Second, I found that the first few nights were the easiest. It was like I had a pent-up demand of things I’d wanted to talk about, and I easily kept going until my alarm quietly went off. I’d picked a soothing song as the alarm, and set the volume low, so it didn’t really bother me. I just turned it off and kept going.
Third, I found that it got harder before it got easier. After a few days of really sincere prayers, I found myself running out of things to say. But I decided that was fine: I would just stay there, listening, for at least 5 minutes. And I did. Only once did I check my phone to see if the timer was still going ’cause it felt like I’d been there so long. Most of the time, the quiet, peaceful reflection was almost as nice as the prayers itself.
Fourth, it did start to get easier again. It took about two weeks, but I started to really, really look forward to my little 5 minutes of prayer. It’s something I look forward to now.
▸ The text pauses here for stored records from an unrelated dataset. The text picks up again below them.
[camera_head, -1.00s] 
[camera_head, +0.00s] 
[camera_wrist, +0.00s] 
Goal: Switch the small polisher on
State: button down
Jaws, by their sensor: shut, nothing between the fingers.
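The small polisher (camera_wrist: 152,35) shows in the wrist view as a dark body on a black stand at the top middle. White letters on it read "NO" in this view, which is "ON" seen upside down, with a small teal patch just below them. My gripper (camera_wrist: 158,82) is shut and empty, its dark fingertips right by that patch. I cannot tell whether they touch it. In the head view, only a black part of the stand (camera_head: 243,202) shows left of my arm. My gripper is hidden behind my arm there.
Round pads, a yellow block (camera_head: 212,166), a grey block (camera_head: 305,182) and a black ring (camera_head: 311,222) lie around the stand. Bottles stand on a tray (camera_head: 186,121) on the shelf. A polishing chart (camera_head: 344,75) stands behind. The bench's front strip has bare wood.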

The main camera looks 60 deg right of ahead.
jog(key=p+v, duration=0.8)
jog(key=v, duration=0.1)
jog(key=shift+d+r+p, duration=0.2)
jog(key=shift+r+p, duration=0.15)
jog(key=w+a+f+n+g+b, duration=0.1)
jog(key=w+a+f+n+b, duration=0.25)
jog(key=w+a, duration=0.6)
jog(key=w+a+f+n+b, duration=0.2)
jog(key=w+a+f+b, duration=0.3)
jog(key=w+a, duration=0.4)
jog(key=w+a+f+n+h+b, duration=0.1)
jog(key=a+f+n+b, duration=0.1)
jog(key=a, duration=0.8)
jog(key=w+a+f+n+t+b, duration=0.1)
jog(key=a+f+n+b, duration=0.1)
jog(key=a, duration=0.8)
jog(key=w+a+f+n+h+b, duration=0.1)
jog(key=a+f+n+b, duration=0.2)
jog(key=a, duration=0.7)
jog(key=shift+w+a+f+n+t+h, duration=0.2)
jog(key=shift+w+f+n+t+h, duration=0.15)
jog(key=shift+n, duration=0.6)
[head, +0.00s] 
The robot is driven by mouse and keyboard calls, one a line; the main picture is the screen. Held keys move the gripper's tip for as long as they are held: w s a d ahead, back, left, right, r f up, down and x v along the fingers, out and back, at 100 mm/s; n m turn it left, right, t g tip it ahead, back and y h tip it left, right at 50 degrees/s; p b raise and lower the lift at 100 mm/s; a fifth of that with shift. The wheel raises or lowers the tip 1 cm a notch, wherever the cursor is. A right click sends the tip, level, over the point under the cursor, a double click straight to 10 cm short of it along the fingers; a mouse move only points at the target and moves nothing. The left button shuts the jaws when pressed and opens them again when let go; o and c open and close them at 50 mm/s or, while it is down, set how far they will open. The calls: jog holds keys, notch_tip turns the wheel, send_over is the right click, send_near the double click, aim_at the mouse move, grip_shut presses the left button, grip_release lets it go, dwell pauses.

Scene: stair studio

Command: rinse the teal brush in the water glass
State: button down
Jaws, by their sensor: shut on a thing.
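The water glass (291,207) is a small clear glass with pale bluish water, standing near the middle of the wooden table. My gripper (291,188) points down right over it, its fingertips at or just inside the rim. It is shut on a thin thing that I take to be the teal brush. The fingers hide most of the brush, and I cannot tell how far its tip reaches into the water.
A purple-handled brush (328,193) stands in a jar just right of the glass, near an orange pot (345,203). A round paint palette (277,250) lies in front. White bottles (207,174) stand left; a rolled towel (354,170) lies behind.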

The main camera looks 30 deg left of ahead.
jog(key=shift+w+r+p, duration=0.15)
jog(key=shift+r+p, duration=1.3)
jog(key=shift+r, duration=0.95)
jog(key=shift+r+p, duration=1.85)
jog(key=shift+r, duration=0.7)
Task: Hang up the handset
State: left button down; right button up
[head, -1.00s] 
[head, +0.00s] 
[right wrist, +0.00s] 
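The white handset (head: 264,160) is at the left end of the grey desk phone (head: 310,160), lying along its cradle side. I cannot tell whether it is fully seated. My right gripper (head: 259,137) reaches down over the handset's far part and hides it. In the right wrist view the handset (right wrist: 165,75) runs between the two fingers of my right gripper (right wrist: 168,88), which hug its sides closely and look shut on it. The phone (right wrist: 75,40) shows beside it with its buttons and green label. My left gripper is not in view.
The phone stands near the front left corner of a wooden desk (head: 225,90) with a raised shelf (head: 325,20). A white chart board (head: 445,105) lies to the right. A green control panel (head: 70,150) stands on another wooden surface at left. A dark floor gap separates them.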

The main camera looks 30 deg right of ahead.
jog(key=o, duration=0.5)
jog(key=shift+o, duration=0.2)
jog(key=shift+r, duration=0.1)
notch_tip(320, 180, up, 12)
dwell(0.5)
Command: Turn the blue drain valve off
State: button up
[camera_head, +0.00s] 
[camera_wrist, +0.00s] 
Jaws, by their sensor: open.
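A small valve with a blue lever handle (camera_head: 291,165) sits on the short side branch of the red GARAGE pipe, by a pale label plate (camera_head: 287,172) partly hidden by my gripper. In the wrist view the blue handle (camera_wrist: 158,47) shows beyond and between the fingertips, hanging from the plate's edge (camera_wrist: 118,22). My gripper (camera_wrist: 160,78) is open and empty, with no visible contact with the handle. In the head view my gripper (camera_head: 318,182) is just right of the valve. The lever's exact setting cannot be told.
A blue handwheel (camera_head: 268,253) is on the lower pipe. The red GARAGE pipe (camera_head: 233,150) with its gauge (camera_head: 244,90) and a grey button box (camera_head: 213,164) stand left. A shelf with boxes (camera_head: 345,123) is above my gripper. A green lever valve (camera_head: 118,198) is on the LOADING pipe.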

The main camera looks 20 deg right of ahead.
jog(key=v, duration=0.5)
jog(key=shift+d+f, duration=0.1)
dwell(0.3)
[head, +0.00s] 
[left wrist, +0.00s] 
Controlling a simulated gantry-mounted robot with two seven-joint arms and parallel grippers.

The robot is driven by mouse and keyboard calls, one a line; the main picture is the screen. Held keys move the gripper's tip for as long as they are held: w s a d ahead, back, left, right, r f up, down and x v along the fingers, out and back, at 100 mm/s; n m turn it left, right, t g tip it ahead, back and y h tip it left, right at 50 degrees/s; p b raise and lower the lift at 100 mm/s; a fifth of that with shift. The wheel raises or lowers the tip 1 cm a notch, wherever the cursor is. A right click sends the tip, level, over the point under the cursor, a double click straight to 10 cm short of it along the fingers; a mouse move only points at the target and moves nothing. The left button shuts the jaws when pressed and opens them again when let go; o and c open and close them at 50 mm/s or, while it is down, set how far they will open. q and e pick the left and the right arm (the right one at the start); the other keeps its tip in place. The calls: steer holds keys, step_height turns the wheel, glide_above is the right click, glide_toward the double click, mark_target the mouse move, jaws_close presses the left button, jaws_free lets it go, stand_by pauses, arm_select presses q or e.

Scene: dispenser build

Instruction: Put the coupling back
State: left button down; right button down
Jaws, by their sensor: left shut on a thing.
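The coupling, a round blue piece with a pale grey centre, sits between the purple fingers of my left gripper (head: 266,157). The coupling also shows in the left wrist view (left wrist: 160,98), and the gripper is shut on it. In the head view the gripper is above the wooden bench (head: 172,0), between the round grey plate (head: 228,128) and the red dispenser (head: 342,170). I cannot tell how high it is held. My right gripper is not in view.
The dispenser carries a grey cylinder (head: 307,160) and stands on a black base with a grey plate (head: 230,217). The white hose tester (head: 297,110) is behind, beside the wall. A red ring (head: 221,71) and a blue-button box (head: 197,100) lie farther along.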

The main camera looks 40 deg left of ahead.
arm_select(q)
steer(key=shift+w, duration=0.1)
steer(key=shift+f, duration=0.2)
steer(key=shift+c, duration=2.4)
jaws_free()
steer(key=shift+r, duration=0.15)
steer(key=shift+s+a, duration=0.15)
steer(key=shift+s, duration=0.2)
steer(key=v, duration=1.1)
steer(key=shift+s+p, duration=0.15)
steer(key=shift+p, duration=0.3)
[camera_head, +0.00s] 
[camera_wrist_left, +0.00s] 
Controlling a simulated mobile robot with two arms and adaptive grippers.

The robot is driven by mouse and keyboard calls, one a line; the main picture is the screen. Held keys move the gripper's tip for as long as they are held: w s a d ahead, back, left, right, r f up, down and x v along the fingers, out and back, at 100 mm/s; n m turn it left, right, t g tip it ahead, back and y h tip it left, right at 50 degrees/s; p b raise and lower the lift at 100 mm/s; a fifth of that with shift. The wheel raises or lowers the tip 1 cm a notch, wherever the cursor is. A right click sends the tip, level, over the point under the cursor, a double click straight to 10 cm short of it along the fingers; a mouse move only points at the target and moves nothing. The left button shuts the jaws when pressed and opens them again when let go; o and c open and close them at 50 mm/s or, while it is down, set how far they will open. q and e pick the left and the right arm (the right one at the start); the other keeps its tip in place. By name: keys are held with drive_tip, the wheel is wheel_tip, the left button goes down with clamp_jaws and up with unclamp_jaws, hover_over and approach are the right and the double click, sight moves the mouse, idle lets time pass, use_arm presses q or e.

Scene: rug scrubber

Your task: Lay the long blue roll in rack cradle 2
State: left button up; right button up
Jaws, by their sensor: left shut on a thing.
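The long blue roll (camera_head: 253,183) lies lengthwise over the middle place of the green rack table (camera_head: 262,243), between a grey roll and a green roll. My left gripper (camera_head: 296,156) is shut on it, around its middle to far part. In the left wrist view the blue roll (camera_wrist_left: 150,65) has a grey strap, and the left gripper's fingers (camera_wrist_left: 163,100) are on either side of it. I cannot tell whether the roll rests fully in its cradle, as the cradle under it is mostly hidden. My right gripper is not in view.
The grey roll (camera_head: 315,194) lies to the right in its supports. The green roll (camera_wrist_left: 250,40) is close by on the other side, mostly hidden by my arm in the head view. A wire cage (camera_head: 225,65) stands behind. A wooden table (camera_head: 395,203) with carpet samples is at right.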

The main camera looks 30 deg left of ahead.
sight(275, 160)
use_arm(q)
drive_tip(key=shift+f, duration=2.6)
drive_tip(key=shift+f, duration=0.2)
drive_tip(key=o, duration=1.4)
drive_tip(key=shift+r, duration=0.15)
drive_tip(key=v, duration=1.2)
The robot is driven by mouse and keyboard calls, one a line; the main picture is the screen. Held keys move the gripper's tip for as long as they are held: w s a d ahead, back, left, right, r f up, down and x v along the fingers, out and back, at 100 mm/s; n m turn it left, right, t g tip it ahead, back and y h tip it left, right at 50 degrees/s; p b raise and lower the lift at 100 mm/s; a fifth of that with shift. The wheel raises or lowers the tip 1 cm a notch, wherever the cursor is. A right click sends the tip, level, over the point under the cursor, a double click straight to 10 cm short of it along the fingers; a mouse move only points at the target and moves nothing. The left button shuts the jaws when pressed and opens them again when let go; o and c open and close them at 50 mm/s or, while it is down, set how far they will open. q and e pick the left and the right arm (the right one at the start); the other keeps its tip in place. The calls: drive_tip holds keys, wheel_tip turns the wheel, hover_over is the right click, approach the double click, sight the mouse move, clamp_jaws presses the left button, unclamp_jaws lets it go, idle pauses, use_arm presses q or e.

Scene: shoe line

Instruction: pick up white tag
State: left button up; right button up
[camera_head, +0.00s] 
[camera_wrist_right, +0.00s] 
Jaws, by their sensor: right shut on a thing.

I still think timing my prayers is a little weird, to be honest. I can’t imagine keeping it up forever. But this is just who I am: the kind of person who is so pathetic they need a timer to get better at prayer. I’m OK with that. After all: I don’t really have an option of being another way other than how I already am. It’s the starting point. I’m going to stick with this plan for now. Maybe I’ll start adding a minute or two now and then. I don’t imagine that this will make me mighty in prayer like a prophet of old, but it seems to be helping.
Pray, read your scriptures, go to church. I wonder how much those can define a life; if we just keep trying to do them better this week than we did the one before.
(I still try to have better questions for my Gospel Doctrine class, though.)